Wall St Marketplace Source: Bloomberg

Bullishness feeds on itself to drive risk assets higher

It’s merely a follow through from Friday night’s action, but from stocks, to fixed income, currencies and to commodities, a level of bullishness can be witnessed. It’s setting up a strong open for the ASX 200 this morning, which managed to climb yesterday, too, but proved somewhat hamstrung by a souring outlook for the country’s bank stocks. Retail Sales data also disappointed, too, however it didn’t do much to change market pricing, as traders prepare for the RBA to hold rates steady today.

New highs in stock indices invites more buyers into the market

When stock markets break to new highs, “buyers” of all descriptions flood the market. Call it “FOMO”, call it “momentum-chasing”, call it something else that implies greater rationality, but when equity indices hit clear air, they tend to surge, at least in the short-term. The S&P 500 added 0.3% to its record-rally last night – in a day of very high activity – with indices in Europe and Asia following suit. There’s the perception that the global economy, rightly or wrongly, has turned the corner now, with a resilient US economy and low rates across the world driving flows straight into risk assets.

Momentum builds off-the-back-of trade-war progress

Fundamentally, the shift in sentiment has been bought-about by a change in the outlook for the US-China trade-war. Progress is being seen where it wasn’t being seen before, and markets are apparently willing to back a subsequent improvement in global growth. The good news on the trade-war front kept coming last night, too. The latest headlines to bolster market sentiment related to news that the Chinese are willing to sign a “phase-one” trade-deal somewhere in America’s trade-war ravaged mid-west. If that eventuates, it would be a move of profound symbolic value, and would suggest to the market a great leap forward in economic relations.

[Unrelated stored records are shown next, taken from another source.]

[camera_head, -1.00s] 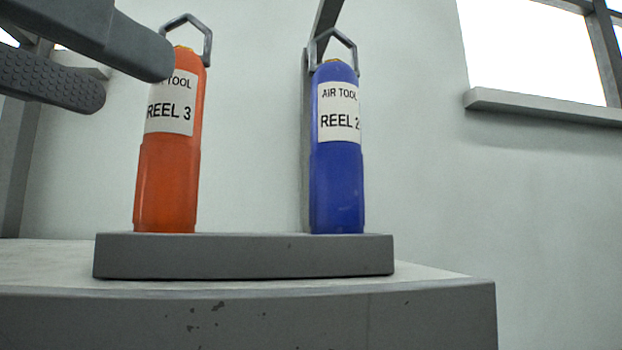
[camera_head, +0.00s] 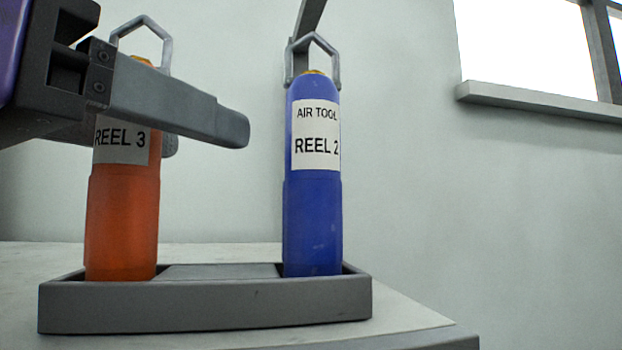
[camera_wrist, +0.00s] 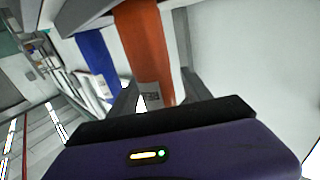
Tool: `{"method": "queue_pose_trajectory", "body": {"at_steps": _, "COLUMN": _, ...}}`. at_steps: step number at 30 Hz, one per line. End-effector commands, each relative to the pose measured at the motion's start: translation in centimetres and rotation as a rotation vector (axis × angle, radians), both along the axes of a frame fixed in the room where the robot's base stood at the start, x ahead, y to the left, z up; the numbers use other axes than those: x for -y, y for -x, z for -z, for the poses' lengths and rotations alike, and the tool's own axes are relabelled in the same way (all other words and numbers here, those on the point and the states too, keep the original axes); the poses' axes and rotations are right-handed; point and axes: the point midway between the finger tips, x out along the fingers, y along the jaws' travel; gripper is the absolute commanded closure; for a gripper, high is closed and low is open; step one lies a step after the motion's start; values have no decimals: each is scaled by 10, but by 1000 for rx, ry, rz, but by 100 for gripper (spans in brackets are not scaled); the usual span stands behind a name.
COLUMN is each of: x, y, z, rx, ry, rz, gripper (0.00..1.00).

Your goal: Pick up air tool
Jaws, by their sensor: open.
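The orange air tool (camera_head: 122,220), labelled REEL 3, stands upright in the left end of a grey tray (camera_head: 210,316). The blue air tool (camera_head: 314,220), labelled AIR TOOL REEL 2, stands upright in the right end. Each has a grey hanger loop on top. My gripper (camera_head: 208,138) is open at the orange tool's label height. Its near finger crosses in front of the tool and partly hides the label; the far finger shows behind. In the wrist view the orange tool (camera_wrist: 143,42) runs between the fingers, with the blue tool (camera_wrist: 97,58) to the left. Contact cannot be told.
The tray stands on a pale grey bench (camera_head: 405,318). A grey bar rises behind the blue tool. A pale wall is behind, with a window ledge (camera_head: 535,102) at upper right. The space right of the blue tool is clear.

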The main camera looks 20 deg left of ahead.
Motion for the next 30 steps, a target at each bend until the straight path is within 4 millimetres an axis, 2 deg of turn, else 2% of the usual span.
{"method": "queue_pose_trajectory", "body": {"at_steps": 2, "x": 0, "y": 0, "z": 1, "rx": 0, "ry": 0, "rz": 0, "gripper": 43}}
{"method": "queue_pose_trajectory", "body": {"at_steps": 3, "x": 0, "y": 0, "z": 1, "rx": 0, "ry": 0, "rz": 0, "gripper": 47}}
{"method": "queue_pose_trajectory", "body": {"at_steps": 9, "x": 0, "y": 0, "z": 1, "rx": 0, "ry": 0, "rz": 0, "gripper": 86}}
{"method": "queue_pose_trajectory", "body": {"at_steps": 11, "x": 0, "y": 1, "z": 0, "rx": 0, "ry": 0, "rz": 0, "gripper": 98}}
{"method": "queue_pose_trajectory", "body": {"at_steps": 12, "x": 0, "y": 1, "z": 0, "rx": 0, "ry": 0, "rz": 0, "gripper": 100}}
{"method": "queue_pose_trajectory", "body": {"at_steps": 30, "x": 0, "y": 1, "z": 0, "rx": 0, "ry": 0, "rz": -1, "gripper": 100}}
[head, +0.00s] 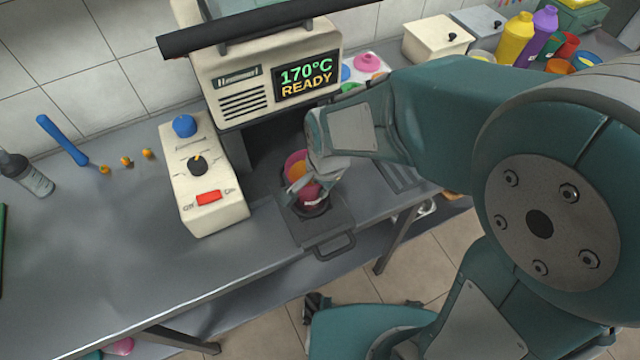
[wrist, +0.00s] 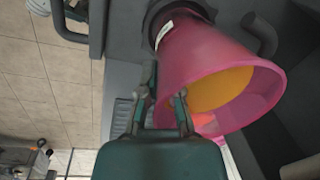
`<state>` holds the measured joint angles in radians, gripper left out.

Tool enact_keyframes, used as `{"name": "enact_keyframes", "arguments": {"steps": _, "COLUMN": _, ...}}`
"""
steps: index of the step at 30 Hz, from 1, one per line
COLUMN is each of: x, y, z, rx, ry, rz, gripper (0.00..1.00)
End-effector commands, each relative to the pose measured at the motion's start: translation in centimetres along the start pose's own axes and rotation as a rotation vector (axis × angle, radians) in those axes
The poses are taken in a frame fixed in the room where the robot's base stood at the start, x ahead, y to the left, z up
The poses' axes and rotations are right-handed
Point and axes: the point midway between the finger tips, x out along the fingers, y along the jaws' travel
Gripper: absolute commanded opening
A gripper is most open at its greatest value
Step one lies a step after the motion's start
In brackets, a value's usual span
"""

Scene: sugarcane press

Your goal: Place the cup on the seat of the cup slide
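The pink cup (head: 308,191), orange inside, stands at the dark cup slide (head: 334,227) under the press. In the wrist view the cup (wrist: 205,50) has its wide mouth toward the camera and its narrow end at a dark round ring, the seat (wrist: 153,22). The narrow end appears to be inside the ring; its exact depth is hidden. My gripper (head: 308,178) is at the cup, partly covering it. In the wrist view my gripper (wrist: 166,84) has its fingertips apart, beside the cup wall; one fingertip overlaps the wall. No firm hold shows.
The press (head: 240,75) reads 170°C READY above the slide. A control box (head: 205,190) with a red switch stands left. The slide's handle (head: 335,247) sticks out in front. Bottles (head: 515,40) and boxes stand at the back right. The counter at left is mostly clear.

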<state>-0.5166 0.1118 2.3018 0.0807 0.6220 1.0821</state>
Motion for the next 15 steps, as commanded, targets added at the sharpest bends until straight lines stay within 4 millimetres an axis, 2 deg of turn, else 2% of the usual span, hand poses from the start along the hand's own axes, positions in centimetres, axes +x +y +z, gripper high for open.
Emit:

Right-or-wrong, this shift in sentiment is broad

Perhaps those inclined to be a little more cynical question this surge in stock markets. That seems justified: the world was hanging, ostensibly, on the edge of recession only weeks ago. And perhaps scepticism is justified, given dangers abound in global markets. But assuming market-prices to be a reliable guide, the optimism is spread-widely. Bond yields, especially that of US Treasuries are spiking, and yield curves are steepening, as the growth outlook improves. The USD is regaining its lustre on the yield appeal, but even still, commodity prices are adding to their recent gains. Safe haven currencies are pulling back slightly, too.

ASX to rise, but banks may be a problem for the market

The ASX 200 is expected to open roughly 35 points higher this morning, according to SPI Futures. It backs up a day in which the benchmark index managed to climb 0.3%, by virtue of a broad-based higher in global-growth sensitive sectors of the market. Much like last week, upside in the Australian stock market found itself stifled by the banks, after Westpac’s results disappointed the market, and stoked concerns about the industry’s profitability moving forward. The financial sector’s woes could prove an ongoing challenge to the ASX 200’s bid to reclaim its all-time highs, with the heavily weighted sector showing tentative signs of a downtrend in the near-term.

Consumers not spending their extra cash yet

Australian retail sales data highlighted the economic calendar yesterday. It came-in some way below expectations, printing at 0.2% month-over-month, versus a forecast 0.4%. Though the reaction to the news was rather limited – though some consumer stocks did fall on the news – and won’t change materially the outlook for RBA policy, for now, the Retail Sales miss was a remind that Australian households remain in a somewhat soft state. At least of yet, the stimulus thrown at consumers by way of both tax cuts and interest rate cuts hasn’t significantly impacted their spending behaviour – complicating, in a small way, the RBA’s attempts reignite the Australian economy.

RBA to keep rates on hold today

The RBA meeting will headline action in markets today. The central bank is unlikely to move rates, with only a 6% chance of a cut being baked into the interest rate futures curve. Instead, it’s going to be one of those RBA meetings concerned with the forward guidance. Lately, despite acknowledging the probable need for “an extended period” of low interest rates, the RBA’s commentary has included the clear assertion that the Australian economy is at a “gentle turning point”. Some degree of effort will go into determining that statement means for future RBA policy – and what it implies about the prospect of future rate cuts.